T-shirts and T-charts: Long live them both!

My favorite non-teaching book these days is Generation T:  108 Ways to Transform a T-shirt.  If you are into repurposing, or upcycling, using old t-shirts is a fantastic way to honor the art & craft.  Who doesn't have a stack of old tees laying around?   Plus, this blog (and the book) have so many clever ways to transform a tee into something fabulous.  Over the weekend, my nieces and I upcycled some old tees using Nicolay's ideas.  Funky, no, for a fourth grader?   All those 5K t-shirts are getting a new lease on life.

Thinking about old tees reminds me of a teaching strategy that has been around for a while...the T-chart.  It is an efficient strategy as it can be used with a variety of subjects, in a variety of ways AND students can be coached to create t-charts for themselves.  What you say?  Students can create their own t-charts without teacher-direction?!  Indeed.  Long live t-charts and self-directed-learning!  Let's begin.

First, a t-chart looks just like the name suggests, a "t."  Actually, a lowercase "t," to be exact.  You and/or your students fill in the descriptors, criteria, elements, etc. on the top line of the "t."  I used an old classic, "What does partner work look like and sound like?"  You may be smirking, but how many times have you expected your students to work successfully and diligently in pairs or small groups to soon find out they lack the necessary skills to do so effectively.  In comes your handy-dandy t-chart.

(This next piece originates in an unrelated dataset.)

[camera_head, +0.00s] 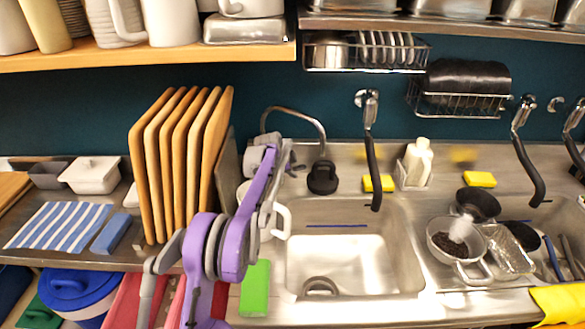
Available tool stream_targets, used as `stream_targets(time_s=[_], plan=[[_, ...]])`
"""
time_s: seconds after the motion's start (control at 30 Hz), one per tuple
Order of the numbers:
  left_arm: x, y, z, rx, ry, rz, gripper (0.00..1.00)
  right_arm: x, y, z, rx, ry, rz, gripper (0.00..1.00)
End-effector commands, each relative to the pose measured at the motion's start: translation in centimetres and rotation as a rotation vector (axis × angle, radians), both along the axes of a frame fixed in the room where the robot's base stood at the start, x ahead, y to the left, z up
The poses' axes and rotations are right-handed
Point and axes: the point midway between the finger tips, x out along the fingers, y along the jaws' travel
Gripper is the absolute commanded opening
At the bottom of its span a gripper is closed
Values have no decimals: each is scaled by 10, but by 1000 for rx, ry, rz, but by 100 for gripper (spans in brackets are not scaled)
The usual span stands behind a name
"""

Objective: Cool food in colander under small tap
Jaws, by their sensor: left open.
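A metal colander (440,232) holding dark food, apparently beans, stands at the right, by the right-hand sink. A dark round bowl or strainer (482,204) is at its back edge, and a pale streak lies between them. A thin curved tap (297,110) rises behind the left part of the middle sink (350,262). A larger tap with a black hose (373,160) hangs from the wall right of it. My left gripper (272,172), on a purple and grey arm, is open left of the sink, well away from the colander. My right gripper does not show.
Wooden boards (180,165) stand upright close left of my arm. A green sponge (255,288) lies at the front counter edge. A foil-like tray (508,250) sits right of the colander. Shelves and wire racks (460,100) overhang the counter. The middle sink is mostly empty.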

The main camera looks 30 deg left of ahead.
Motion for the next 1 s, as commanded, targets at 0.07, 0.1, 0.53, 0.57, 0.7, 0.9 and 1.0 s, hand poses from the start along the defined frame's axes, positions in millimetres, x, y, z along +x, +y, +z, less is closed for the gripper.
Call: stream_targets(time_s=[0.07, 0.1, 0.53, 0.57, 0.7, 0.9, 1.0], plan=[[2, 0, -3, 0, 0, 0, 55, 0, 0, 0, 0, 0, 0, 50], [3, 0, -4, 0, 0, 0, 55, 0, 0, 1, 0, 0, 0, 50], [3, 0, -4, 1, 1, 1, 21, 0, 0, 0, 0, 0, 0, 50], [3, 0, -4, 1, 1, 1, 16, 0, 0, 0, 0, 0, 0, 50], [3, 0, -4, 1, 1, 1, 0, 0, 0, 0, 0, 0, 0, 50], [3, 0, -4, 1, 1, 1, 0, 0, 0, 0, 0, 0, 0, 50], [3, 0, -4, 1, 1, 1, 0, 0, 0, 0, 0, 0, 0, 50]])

Then, either individually, in pairs, small groups or as a whole class fill out the t-chart.  I often times like to start with individual brainstorming first and then move to pairs and larger groups.  That way, each student individually has an opportunity to process their ideas and the t-chart at their own pace - this would be especially true for students with special needs or English language learners.  A finished t-chart might look like this.....

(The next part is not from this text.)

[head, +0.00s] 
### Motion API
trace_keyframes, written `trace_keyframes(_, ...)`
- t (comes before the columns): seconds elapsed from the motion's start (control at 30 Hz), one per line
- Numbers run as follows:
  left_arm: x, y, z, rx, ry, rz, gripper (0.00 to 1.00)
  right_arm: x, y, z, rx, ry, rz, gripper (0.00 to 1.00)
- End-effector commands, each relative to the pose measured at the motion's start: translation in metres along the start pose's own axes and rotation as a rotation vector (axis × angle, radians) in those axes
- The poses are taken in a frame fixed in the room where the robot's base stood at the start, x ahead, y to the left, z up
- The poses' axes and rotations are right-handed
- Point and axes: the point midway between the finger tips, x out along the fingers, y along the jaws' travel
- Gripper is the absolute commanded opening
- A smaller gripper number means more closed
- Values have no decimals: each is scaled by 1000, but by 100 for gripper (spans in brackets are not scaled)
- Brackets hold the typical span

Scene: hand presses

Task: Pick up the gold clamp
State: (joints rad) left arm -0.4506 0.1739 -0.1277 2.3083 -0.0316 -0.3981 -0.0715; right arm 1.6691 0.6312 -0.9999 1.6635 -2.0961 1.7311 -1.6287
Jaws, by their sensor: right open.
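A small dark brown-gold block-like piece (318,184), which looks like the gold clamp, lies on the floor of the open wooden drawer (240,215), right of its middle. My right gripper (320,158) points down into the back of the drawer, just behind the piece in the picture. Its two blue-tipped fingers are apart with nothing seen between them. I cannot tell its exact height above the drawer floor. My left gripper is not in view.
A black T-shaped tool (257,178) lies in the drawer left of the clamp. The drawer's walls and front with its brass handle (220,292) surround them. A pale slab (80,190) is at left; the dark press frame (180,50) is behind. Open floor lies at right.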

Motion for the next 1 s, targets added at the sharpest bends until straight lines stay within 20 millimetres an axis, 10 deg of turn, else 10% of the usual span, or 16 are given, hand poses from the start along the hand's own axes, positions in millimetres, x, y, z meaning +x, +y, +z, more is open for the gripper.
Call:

(By the way, the English teacher in me wants to add "s" to Looks like and Sounds like. I will refrain.)
I adore using t-charts to....
  • Discuss pros and cons
  • Explore what something "Looks like" or "Sounds like."  This would be super in a science lab setting.
  • Good and evil in literature, politics, or life!
  • Compare and contrast
  • Opposites
  • Cause and effect - If, then scenarios (This is especially helpful to discuss how a student might handle a situation.  "If Sandy tries to pick on you during lunch, then..."  "If you do not have Internet access at home, then.....)
Are you in love with t-charts yet?  What about t-shirts?

T-bars?  T-birds?  Model Ts?

How do you use t-charts?  What other ideas for t-charts do you have?  Please leave your brilliant comments and ideas below in the comments section (so adequately named). 

Off I go to t-chart the universe and upcycle a tee.   My sweet husband kindly cleaned out his t-shirt drawers last week for me.  Now, my cup runneth over with cycling tees from every road and mountain bike race in our region.